UK Loans: The Different Type of Loans in the UK
Before securing a loan in the UK for business or personal
reasons, it is a good idea to understand as much about loans
and the process of getting one as you can. Knowing the jargon
is not enough to help you decide which one is the best loan
for your situation. You need to understand all aspects before
you sign on the dotted line. Loans can be a very high risk
financial move so you need to be aware of all aspects before
jumping to a decision. Banks are in the business to make money,
not lose it, so you have to be careful.
There are many types of loans available and each has its
own set of rules, benefits and risks. These are some of
the major loan types:
Home Equity Loan
Home equity loans are typically known as a second mortgage.
When you need to borrow money an easy way to get it is by
using your house as collateral. Home equity means the value
that your house is given through a mathematic formula that
involves subtracting the unpaid mortgage amount from the
market value of the house. Home equity loans are generally
quick and easy to get because the loan is based upon your
ownership of the house. If you are unable to repay your
loan in full, the lender has the right to take the house
from your possession to pay off your debt.
Fixed & Adjustable Rate Loan
Fixed and Adjustable refers to the interest rate of the
loan. In fixed rate loans, the interest rate remains the
same through the duration of the loan. This means the monthly
installments are always the same. Adjustable rate loans
have payment changes throughout the loan period based on
the rate increases and decreases in the market.
Hybrid Loan
This is a combination of fixed and adjustable rate loans
that attempts to provide you with the best of both worlds.
Initially, the interest rate of the loan is fixed and you
have regular monthly payments that do not fluctuate. After
a set period of time, the loan becomes adjustable to the
interest rates in the market so your payments may be higher
or lower.
Secured & Unsecured Loan
Secured and unsecured loans are based on the collateral that
you may or may not provide against the approval of your loan.

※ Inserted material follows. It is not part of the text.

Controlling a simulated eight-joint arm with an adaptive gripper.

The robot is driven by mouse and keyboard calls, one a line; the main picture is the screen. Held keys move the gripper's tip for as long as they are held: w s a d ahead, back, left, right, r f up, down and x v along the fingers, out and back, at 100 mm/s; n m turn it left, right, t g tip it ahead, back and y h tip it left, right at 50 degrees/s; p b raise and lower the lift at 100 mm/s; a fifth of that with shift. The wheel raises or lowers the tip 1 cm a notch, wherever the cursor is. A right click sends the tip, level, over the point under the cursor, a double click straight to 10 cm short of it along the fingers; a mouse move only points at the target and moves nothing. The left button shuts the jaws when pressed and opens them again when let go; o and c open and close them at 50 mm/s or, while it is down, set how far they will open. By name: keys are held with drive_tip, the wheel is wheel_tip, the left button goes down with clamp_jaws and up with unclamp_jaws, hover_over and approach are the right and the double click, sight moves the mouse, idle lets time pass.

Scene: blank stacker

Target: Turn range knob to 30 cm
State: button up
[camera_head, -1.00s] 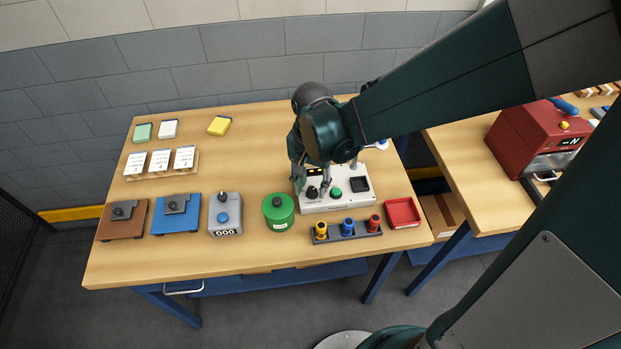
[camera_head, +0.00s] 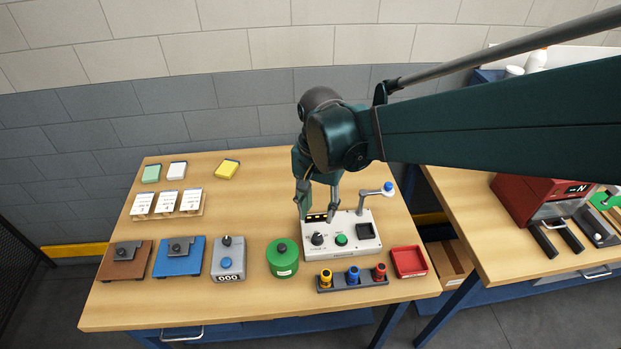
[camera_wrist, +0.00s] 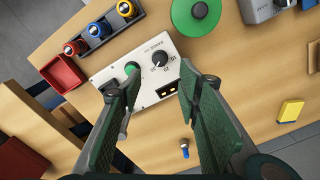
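The white control box (camera_head: 340,246) stands near the front right of the table. Its black range knob (camera_head: 317,239) is at the left of the top face, beside a green button (camera_head: 341,240). In the wrist view the knob (camera_wrist: 160,58) shows a pale pointer line and small printed numbers beside it; which number it points at is too small to tell. My gripper (camera_head: 318,214) is open and empty over the back of the box, behind and above the knob. In the wrist view the knob lies beyond and between the spread fingertips (camera_wrist: 156,78), apart from both.
A lever with a blue ball (camera_head: 388,187) rises at the box's back right. A green round canister (camera_head: 282,260) stands left, a holder with coloured plugs (camera_head: 352,280) in front, and a red tray (camera_head: 409,262) at right. The table behind the canister is clear.

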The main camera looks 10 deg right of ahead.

In a secured loan, you have to put up property against the
value of the loan. This guarantees that you will repay the
loan or the lender has a right to claim your property. In
an unsecured loan there is no need for collateral. The loan
is approved based on your good credit history and the assumption
that you will continue it by repaying the loan. These typically
take longer to approve and have higher interest rates.